**Exercise:** All of the data needs to be repeated exactly.

**Listed entries:**
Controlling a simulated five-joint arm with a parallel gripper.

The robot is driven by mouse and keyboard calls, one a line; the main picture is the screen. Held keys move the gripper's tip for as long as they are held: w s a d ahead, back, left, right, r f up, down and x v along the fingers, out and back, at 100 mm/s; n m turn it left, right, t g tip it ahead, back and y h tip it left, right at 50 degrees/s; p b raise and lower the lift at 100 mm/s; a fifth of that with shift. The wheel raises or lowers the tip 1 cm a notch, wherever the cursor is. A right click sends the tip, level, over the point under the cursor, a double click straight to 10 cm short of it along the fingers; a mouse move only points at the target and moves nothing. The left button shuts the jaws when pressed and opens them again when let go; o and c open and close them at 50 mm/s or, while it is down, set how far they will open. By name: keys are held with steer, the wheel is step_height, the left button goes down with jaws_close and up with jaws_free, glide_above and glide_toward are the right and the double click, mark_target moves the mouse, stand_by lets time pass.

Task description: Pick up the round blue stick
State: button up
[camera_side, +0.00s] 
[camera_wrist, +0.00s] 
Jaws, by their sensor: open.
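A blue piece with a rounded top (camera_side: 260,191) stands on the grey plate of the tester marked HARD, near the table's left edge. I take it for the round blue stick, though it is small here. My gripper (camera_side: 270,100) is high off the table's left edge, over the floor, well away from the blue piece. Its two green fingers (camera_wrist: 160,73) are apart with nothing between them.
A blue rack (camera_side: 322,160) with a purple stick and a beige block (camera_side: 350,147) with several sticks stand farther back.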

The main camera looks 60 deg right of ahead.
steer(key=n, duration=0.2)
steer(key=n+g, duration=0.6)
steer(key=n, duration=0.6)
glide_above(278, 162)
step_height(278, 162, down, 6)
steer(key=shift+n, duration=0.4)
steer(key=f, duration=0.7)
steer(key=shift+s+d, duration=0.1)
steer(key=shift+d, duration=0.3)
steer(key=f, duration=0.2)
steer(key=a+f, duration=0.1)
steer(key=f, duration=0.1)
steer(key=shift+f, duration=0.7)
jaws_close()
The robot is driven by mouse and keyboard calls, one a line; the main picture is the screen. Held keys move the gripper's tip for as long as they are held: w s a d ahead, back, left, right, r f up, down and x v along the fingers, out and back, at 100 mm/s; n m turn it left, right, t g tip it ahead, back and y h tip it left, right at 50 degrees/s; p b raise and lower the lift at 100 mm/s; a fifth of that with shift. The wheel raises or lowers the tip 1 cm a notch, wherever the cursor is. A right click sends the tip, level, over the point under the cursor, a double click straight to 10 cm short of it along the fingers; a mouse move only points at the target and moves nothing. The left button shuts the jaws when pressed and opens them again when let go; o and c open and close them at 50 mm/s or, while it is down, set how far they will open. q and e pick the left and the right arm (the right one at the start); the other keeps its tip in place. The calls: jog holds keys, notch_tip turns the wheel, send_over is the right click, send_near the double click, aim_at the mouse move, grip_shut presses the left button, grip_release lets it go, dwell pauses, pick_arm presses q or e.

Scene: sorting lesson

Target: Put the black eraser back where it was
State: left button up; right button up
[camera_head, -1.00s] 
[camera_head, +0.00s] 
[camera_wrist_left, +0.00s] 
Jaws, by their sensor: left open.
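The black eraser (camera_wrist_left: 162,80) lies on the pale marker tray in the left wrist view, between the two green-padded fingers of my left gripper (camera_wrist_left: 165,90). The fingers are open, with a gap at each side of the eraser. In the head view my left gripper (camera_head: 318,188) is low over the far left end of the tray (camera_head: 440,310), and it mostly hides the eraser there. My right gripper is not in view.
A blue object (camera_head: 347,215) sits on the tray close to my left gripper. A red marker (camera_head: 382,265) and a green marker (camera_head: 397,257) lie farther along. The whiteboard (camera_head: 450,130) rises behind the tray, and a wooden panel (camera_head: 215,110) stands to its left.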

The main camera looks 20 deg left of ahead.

**Response for this exercise:**
Controlling a simulated five-joint arm with a parallel gripper.

The robot is driven by mouse and keyboard calls, one a line; the main picture is the screen. Held keys move the gripper's tip for as long as they are held: w s a d ahead, back, left, right, r f up, down and x v along the fingers, out and back, at 100 mm/s; n m turn it left, right, t g tip it ahead, back and y h tip it left, right at 50 degrees/s; p b raise and lower the lift at 100 mm/s; a fifth of that with shift. The wheel raises or lowers the tip 1 cm a notch, wherever the cursor is. A right click sends the tip, level, over the point under the cursor, a double click straight to 10 cm short of it along the fingers; a mouse move only points at the target and moves nothing. The left button shuts the jaws when pressed and opens them again when let go; o and c open and close them at 50 mm/s or, while it is down, set how far they will open. By name: keys are held with steer, the wheel is step_height, the left button goes down with jaws_close and up with jaws_free, glide_above and glide_toward are the right and the double click, mark_target moves the mouse, stand_by lets time pass.

Task description: Pick up the round blue stick
State: button up
[camera_side, +0.00s] 
[camera_wrist, +0.00s] 
Jaws, by their sensor: open.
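A blue piece with a rounded top (camera_side: 260,191) stands on the grey plate of the tester marked HARD, near the table's left edge. I take it for the round blue stick, though it is small here. My gripper (camera_side: 270,100) is high off the table's left edge, over the floor, well away from the blue piece. Its two green fingers (camera_wrist: 160,73) are apart with nothing between them.
A blue rack (camera_side: 322,160) with a purple stick and a beige block (camera_side: 350,147) with several sticks stand farther back.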

The main camera looks 60 deg right of ahead.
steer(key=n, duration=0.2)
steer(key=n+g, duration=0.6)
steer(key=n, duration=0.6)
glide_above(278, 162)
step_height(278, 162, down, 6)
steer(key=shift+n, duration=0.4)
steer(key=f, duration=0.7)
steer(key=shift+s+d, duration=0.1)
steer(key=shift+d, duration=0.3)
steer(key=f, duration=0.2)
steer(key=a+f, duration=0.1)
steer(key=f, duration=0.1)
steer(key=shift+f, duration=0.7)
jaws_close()
The robot is driven by mouse and keyboard calls, one a line; the main picture is the screen. Held keys move the gripper's tip for as long as they are held: w s a d ahead, back, left, right, r f up, down and x v along the fingers, out and back, at 100 mm/s; n m turn it left, right, t g tip it ahead, back and y h tip it left, right at 50 degrees/s; p b raise and lower the lift at 100 mm/s; a fifth of that with shift. The wheel raises or lowers the tip 1 cm a notch, wherever the cursor is. A right click sends the tip, level, over the point under the cursor, a double click straight to 10 cm short of it along the fingers; a mouse move only points at the target and moves nothing. The left button shuts the jaws when pressed and opens them again when let go; o and c open and close them at 50 mm/s or, while it is down, set how far they will open. q and e pick the left and the right arm (the right one at the start); the other keeps its tip in place. The calls: jog holds keys, notch_tip turns the wheel, send_over is the right click, send_near the double click, aim_at the mouse move, grip_shut presses the left button, grip_release lets it go, dwell pauses, pick_arm presses q or e.

Scene: sorting lesson

Target: Put the black eraser back where it was
State: left button up; right button up
[camera_head, -1.00s] 
[camera_head, +0.00s] 
[camera_wrist_left, +0.00s] 
Jaws, by their sensor: left open.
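The black eraser (camera_wrist_left: 162,80) lies on the pale marker tray in the left wrist view, between the two green-padded fingers of my left gripper (camera_wrist_left: 165,90). The fingers are open, with a gap at each side of the eraser. In the head view my left gripper (camera_head: 318,188) is low over the far left end of the tray (camera_head: 440,310), and it mostly hides the eraser there. My right gripper is not in view.
A blue object (camera_head: 347,215) sits on the tray close to my left gripper. A red marker (camera_head: 382,265) and a green marker (camera_head: 397,257) lie farther along. The whiteboard (camera_head: 450,130) rises behind the tray, and a wooden panel (camera_head: 215,110) stands to its left.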

The main camera looks 20 deg left of ahead.

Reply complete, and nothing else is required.